The destruction of the first Death Star and a major victory for the Rebellion, The Battle of Yavin is the epic conclusion to Star Wars Episode IV: A New Hope in which Luke Skywalker successful fires his proton missiles in to the Death Star's vulnerable exhaust port. Darth Vader is the only surviving Imperial member when an honourable Han Solo returns to save Luke Skywalker:
Great shot, kid! That was one in a million!

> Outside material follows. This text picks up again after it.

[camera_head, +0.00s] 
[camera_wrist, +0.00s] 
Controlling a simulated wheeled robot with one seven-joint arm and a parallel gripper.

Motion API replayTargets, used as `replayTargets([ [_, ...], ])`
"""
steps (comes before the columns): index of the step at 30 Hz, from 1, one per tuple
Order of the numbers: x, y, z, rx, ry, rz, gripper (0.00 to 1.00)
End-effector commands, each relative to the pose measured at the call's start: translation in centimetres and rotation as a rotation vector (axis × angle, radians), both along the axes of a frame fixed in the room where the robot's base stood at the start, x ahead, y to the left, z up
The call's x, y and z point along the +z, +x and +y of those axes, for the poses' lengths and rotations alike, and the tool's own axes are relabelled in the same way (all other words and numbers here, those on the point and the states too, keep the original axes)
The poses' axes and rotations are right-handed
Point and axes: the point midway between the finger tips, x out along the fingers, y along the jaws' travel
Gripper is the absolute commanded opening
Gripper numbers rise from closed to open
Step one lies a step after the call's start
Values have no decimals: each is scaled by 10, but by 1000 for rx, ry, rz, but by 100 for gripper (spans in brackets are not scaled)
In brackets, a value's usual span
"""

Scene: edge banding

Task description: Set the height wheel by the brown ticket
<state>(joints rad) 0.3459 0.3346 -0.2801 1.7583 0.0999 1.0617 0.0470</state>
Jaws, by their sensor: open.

Rebels only had three ships survive, whereas the Empire lost at least eight TIE fighters and the Death Star's entire crew of nearly two million, payback for destruction of Alderaan. The Empire apparently didn't learn from its mistakes. Following the construction of the second Death Star, it was discovered it still had a weak exhaust port and once the shields were down it was a sitting duck. In events after A New Hope years are referred to ABY (After Battle of Yavin), with the earliest recorded date being 13,000,000,000 BBY (Before Battle of Yavin), the creation of the universe.
Z is for ZZZZ.
Star Wars: Episode II: Attack of the Clones 'nuff said really. Set ten years after The Phantom Menace, Clones is inevitably the filler one inbetween 'the new one' and 'the dark one'. There were senate discussions and the Portman/Christensen love story this is probably the one you can skip. The only benefit is a reduced Jar Jar Binks and a young Bobba Fett cameo. Do you remember any memorable quotes? Nope, us neither!